One!! Two at the most. We only went for one day and I feel like everyone in our group thought it was perfect! We didn’t get to go inside of every tent or ride every ride, but you get the gist of it all in one day.
- I HIGHLY recommend wearing comfortable shoes. It’s more traditional to wear heels, but your feet will probably hurt so I’d stick to flats or sneakers.
- It’s a marathon, not a sprint. You’ll be drinking all day so don’t rush it. Just remember you’re drinking a liter of beer every time your order a stein.
- Backpacks or large bags are not allowed inside of the festival, so bring a small purse or crossbody bag. I used this small canvas backpack and it was perfect!

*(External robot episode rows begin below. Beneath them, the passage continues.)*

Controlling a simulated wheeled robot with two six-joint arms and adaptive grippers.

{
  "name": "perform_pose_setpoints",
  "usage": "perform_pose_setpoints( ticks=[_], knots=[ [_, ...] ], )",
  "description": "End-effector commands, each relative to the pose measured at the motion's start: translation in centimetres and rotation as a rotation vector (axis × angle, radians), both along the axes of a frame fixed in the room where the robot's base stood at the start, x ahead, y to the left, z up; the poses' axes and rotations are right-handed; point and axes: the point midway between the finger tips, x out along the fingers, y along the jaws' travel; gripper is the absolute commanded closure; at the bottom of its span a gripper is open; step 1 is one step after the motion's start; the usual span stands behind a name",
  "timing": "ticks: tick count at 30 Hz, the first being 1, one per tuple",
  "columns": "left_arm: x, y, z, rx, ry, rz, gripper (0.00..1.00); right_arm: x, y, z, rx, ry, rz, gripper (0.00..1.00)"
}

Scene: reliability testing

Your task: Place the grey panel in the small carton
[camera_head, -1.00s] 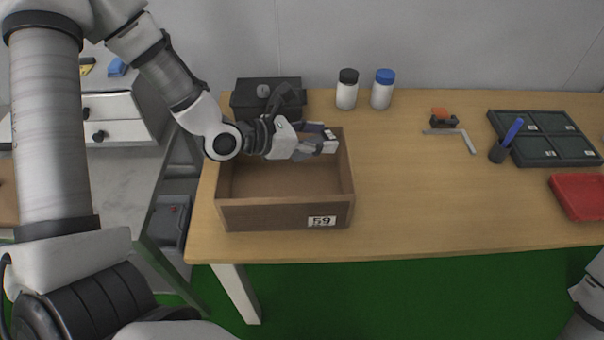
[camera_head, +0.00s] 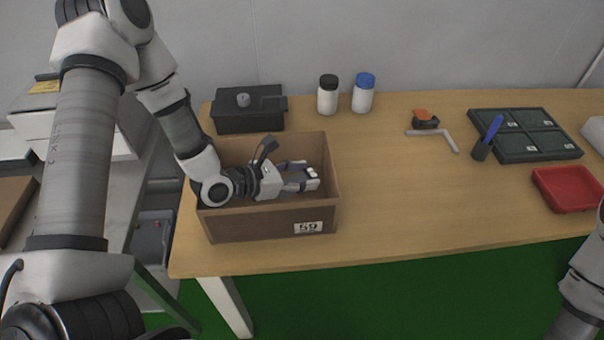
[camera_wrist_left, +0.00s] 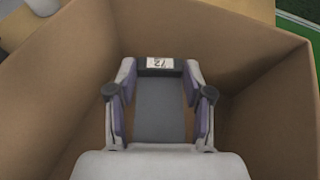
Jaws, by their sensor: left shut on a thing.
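The small carton (camera_head: 262,222) is an open brown box labelled 59 at the left of the table. My left gripper (camera_head: 306,180) is down inside it, near its right side. Whether the panel touches the carton floor I cannot tell. In the head view the panel is mostly hidden by the fingers. My right gripper is out of view.
A black box (camera_head: 247,118) stands behind the carton, with two white bottles (camera_head: 327,99) (camera_head: 363,98) beside it. Further right are an orange-black tool (camera_head: 425,119), a grey L-shaped piece (camera_head: 447,136), a pen cup (camera_head: 481,150), a dark tray (camera_head: 520,157) and a red tray (camera_head: 570,185). The table's middle is clear.

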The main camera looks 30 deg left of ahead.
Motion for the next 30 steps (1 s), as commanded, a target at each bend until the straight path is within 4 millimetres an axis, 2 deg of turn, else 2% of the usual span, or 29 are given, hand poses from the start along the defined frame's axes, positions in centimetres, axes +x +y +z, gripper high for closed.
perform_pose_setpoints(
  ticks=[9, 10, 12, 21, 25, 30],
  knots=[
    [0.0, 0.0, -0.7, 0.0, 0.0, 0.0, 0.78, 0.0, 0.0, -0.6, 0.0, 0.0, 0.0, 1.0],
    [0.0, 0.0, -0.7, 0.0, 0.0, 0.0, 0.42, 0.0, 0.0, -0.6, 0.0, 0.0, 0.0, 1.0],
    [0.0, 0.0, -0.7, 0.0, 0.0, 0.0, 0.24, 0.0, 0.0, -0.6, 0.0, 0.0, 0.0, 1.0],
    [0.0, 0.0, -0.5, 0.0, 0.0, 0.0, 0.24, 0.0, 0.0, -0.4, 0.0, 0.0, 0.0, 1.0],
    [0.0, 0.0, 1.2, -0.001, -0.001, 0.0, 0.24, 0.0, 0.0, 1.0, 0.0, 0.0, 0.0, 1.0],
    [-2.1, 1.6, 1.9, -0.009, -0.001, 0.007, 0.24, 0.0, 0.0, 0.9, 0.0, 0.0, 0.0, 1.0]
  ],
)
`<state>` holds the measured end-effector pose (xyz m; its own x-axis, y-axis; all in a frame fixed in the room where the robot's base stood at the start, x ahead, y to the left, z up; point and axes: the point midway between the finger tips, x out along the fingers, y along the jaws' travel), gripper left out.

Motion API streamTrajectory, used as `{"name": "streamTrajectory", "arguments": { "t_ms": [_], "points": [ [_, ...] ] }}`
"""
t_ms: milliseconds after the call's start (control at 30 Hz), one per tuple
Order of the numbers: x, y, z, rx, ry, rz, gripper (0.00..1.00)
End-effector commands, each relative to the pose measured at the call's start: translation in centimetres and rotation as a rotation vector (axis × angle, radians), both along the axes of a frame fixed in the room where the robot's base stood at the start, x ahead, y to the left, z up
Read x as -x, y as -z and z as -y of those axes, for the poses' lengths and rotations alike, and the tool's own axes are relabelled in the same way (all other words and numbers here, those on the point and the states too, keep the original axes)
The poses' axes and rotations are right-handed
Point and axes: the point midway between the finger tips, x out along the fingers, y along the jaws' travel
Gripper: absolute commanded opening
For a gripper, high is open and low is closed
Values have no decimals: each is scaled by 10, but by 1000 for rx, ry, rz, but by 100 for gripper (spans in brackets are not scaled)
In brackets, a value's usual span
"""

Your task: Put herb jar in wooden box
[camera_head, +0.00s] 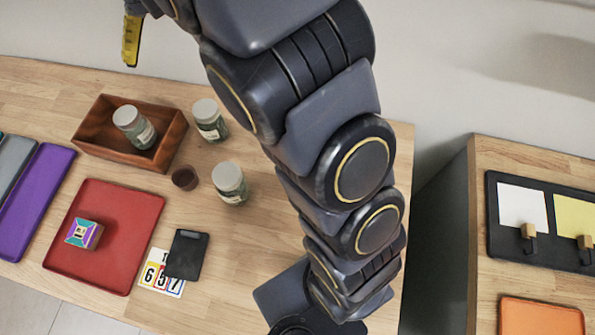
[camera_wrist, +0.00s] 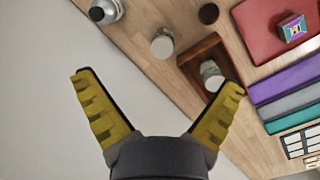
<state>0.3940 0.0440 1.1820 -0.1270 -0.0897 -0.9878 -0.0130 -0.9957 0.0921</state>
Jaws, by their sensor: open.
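The wooden box (camera_head: 88,133) is a brown open box near the back left of the table; it also shows in the wrist view (camera_wrist: 231,62). One herb jar (camera_head: 134,128) with a pale lid is inside the box, and it also shows in the wrist view (camera_wrist: 210,76). Two similar jars stand on the table to the right of the box: one close beside it (camera_head: 210,120) and one nearer the front (camera_head: 229,184). My gripper (camera_wrist: 158,82) is open and empty, above and behind the table's back edge. In the head view only part of it shows, at the top left.
A small dark cup (camera_head: 185,178) stands between the box and the front jar. A red tray (camera_head: 120,215) holds a small colourful box (camera_head: 84,233). A black object (camera_head: 187,254) lies over number cards (camera_head: 155,275). A purple tray (camera_head: 35,205) lies at the left.

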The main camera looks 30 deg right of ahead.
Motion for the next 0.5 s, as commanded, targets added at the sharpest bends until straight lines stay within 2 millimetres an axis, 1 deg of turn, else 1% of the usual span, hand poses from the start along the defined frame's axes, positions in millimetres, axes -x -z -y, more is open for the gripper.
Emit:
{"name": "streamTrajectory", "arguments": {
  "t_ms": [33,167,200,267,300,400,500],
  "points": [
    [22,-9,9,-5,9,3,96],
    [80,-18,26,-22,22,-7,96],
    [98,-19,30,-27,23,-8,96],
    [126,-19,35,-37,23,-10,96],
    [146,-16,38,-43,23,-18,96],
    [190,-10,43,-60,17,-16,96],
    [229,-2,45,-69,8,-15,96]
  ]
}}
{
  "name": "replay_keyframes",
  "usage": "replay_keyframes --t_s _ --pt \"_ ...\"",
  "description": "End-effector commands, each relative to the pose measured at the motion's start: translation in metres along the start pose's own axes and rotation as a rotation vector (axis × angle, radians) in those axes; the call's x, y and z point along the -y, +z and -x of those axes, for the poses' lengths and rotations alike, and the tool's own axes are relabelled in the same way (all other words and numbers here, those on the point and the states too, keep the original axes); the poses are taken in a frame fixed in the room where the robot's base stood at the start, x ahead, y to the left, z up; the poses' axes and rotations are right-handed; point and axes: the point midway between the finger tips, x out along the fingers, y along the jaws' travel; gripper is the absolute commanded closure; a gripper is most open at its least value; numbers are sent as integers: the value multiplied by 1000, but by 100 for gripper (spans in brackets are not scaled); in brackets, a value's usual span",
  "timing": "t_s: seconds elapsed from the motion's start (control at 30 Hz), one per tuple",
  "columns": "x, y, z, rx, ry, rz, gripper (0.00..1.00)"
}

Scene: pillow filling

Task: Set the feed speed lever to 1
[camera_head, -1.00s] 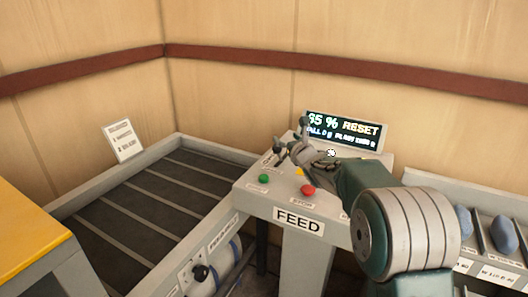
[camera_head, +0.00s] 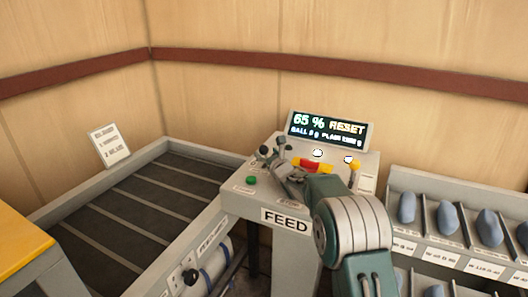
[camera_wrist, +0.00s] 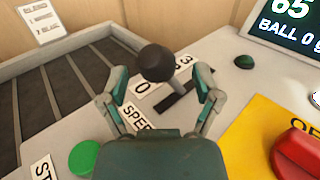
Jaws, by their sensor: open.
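The feed speed lever's round black knob (camera_wrist: 155,63) shows in the wrist view, above a dark slot (camera_wrist: 185,88) in the panel. The scale plate beside it shows a 0 and a 3; the marks between are hidden by the lever. A SPEED label (camera_wrist: 143,119) lies nearer to me. My gripper (camera_wrist: 160,84) is open, with one green finger on each side of the knob. In the head view my gripper (camera_head: 277,158) is over the left part of the FEED panel (camera_head: 238,205), and the lever is hard to tell apart from the fingers there.
The display (camera_head: 327,128) reads 65 % RESET. A conveyor (camera_head: 130,205) lies left and a rack of blue-grey pieces (camera_head: 450,225) right.

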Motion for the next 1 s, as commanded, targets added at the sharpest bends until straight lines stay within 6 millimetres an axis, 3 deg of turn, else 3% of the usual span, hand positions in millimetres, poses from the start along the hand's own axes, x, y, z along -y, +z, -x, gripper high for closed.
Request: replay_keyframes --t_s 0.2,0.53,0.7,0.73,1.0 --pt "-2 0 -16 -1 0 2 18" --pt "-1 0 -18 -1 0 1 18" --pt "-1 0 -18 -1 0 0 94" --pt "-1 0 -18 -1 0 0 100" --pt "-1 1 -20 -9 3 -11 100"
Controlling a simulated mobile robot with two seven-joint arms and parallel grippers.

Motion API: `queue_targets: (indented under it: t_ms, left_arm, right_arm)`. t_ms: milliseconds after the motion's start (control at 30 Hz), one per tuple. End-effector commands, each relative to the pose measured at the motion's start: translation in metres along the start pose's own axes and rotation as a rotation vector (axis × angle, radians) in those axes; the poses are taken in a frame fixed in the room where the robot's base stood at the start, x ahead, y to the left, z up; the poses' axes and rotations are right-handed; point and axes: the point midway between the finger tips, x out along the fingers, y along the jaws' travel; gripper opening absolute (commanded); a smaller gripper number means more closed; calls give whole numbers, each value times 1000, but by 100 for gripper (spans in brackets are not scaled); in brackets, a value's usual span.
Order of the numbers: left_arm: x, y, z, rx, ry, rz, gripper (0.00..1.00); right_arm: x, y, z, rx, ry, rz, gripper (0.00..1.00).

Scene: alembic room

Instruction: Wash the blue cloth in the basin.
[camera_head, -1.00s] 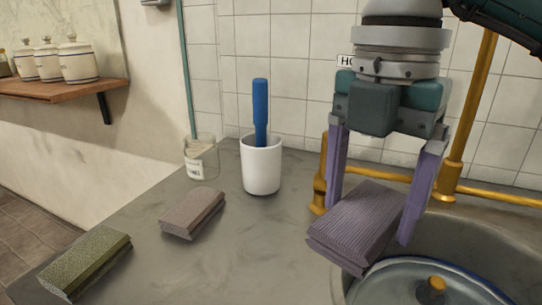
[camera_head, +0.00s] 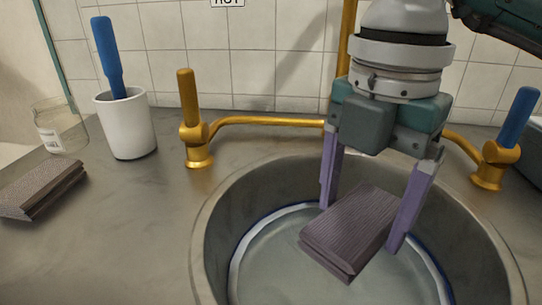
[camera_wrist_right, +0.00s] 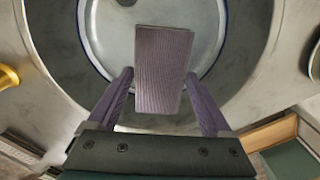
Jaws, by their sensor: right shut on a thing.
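A folded, ribbed cloth (camera_head: 340,250) looks greyish purple rather than clearly blue. My right gripper (camera_head: 360,228) is shut on it, with one purple finger on each side. The cloth is tilted and appears above the round basin (camera_head: 237,262), which has a white rim edged in blue and sits inside the grey sink (camera_head: 212,225). In the right wrist view the cloth (camera_wrist_right: 160,55) lies between the fingers (camera_wrist_right: 160,80), over the basin (camera_wrist_right: 88,45). I cannot tell whether the cloth touches any water. My left gripper is not in view.
A gold tap with a brown handle (camera_head: 187,95) and one with a blue handle (camera_head: 518,115) flank the sink. A brownish folded cloth (camera_head: 40,190), a glass jar (camera_head: 58,128) and a white cup (camera_head: 127,130) with a blue-handled tool (camera_head: 107,50) stand at left.

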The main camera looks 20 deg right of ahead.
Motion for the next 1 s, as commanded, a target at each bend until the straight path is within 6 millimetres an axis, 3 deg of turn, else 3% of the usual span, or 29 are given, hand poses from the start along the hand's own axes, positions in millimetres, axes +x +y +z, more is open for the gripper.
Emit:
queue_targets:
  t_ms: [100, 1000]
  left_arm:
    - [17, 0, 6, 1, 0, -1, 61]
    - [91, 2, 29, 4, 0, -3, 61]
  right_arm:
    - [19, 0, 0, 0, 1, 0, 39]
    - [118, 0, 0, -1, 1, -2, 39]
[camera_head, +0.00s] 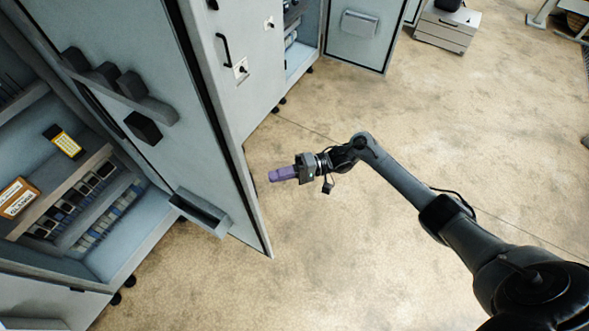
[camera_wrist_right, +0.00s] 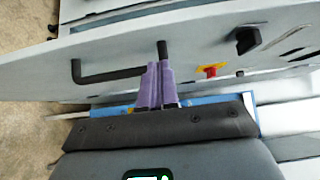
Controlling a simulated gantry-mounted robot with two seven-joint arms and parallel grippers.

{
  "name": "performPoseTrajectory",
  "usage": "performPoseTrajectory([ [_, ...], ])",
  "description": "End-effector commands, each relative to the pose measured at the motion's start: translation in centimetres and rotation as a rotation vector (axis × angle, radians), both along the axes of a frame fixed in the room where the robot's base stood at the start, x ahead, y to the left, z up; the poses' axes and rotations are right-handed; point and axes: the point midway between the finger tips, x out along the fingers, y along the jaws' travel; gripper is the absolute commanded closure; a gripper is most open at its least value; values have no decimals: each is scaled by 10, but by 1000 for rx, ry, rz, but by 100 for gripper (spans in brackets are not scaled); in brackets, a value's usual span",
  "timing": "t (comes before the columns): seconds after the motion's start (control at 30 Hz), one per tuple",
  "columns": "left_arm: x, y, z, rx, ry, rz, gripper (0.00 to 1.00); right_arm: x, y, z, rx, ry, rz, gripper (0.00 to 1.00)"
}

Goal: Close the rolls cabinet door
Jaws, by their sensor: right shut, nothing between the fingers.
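A blue-grey cabinet (camera_head: 150,232) at the left of the head view stands open, with its shelves showing. Its open door (camera_head: 232,205) swings out toward the middle of the floor; the inner face carries a tray (camera_head: 202,212) and black holders. My right gripper (camera_head: 272,176), with purple fingers, is to the right of this door, on its outer side. The fingers are shut and empty and point left toward the door; whether they touch it I cannot tell. In the right wrist view the shut fingers (camera_wrist_right: 155,70) are in front of a pale panel with a black handle (camera_wrist_right: 108,75). My left gripper is out of view.
Farther back, a grey cabinet front (camera_head: 240,95) has a black handle and a switch. Beyond it another door (camera_head: 362,40) with a pocket hangs open. A low drawer unit (camera_head: 445,35) stands at the top. The floor (camera_head: 310,270) around my right arm is clear.

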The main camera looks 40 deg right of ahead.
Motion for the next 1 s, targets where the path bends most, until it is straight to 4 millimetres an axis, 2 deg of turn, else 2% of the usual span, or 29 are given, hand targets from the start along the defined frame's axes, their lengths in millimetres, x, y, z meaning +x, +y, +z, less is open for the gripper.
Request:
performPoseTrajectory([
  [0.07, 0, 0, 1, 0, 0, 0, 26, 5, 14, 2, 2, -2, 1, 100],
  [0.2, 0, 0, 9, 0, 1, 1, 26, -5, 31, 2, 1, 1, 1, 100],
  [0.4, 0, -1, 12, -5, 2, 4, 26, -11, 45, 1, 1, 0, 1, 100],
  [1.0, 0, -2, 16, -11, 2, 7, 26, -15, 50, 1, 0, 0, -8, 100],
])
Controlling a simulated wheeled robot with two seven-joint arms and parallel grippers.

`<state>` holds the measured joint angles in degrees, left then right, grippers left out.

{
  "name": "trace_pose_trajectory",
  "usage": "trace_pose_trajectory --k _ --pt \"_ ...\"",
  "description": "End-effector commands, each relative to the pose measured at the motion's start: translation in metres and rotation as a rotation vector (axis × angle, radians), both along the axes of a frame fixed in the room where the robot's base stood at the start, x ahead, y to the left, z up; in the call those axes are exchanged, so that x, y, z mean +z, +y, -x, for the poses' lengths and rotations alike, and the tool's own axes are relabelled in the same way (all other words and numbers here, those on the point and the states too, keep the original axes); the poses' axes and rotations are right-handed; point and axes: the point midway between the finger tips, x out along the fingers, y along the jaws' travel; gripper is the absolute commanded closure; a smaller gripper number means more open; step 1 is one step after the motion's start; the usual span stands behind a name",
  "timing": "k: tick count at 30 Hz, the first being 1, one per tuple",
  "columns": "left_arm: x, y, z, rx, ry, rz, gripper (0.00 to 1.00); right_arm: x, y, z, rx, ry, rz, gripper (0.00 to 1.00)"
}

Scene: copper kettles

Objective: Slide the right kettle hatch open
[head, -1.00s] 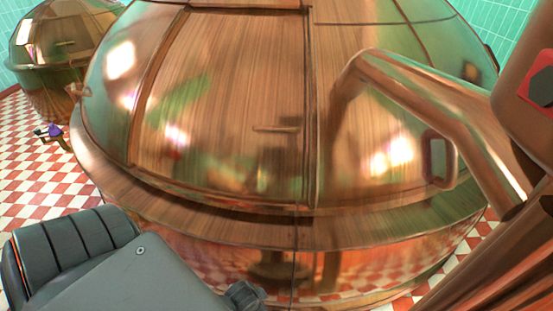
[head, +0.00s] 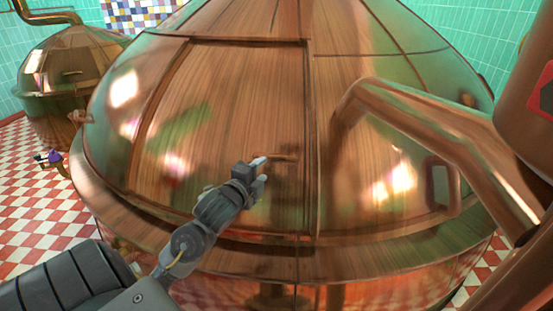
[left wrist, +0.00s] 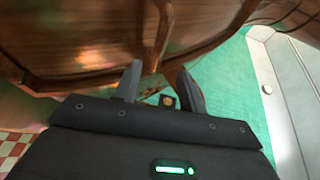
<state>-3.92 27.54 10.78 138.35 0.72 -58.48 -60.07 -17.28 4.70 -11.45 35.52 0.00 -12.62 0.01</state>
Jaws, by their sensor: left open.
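The large copper kettle (head: 400,225) fills the middle of the head view. Its hatch (head: 225,95) is a broad curved panel on the front of the dome, bounded by seams, and looks shut. A small horizontal handle (head: 285,157) sits on the hatch near its right edge. My left gripper (head: 262,171) is open and empty, with its fingertips just left of the handle; whether they touch it I cannot tell. In the left wrist view the open fingers (left wrist: 160,74) point toward the copper surface (left wrist: 80,35), and the handle is not clear. My right gripper is not in view.
A thick copper pipe (head: 430,105) bends across the right side of the dome. A smaller copper kettle (head: 72,62) stands at the back left. A small purple-topped object (head: 52,158) is left of the large kettle. Red and white floor (head: 40,205) is clear at left.

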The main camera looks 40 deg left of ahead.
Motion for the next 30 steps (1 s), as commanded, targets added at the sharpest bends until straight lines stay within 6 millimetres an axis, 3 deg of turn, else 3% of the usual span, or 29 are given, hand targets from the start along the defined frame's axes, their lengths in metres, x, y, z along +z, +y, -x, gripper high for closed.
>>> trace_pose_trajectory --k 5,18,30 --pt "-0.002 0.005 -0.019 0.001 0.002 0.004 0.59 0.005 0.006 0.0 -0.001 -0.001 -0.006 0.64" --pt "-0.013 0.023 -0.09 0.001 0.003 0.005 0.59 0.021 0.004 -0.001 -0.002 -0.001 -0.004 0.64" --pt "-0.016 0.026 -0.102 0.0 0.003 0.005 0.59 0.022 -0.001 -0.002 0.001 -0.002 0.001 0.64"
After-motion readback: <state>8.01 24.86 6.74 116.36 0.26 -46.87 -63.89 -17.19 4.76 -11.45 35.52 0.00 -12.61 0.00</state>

- If you’re wearing a dirndl, make sure to tie your apron and knot it in the right place (left if you’re single, right if you’re married/unavailable, front center if you’re a virgin, and back center if you’re a widow)
- Bring cash since cards aren’t accepted. ATMs are inside of the grounds.
- Eat outside of the tents. While the food inside the tents look great, they’re expensive! Save some money by eating at a food stand.
- HAVE FUN
Munich was our fourth stop on our European trip, and it was the place where all of our friends (who were also traveling to other countries in Europe) decided to meet up and experience Oktoberfest together. We had planned this trip nearly a year in advance with them, so it was so exciting to finally be in Germany with everyone.
After we all met up we decided to go have some beers and eat dinner at the Hofbrau Haus. It is touristy, but we had a great time! We all enjoyed our meals and sang some beer chants to live music. Highly recommend eating/drinking here in Munich – no matter if it’s during Oktoberfest or not!
I hope my Oktoberfest travel guide was able to answer all of your questions and inspire you to plan a trip! There really is nothing like Oktoberfest. There’s a reason thousands of people from all around the world come here to experience this festival. PROST!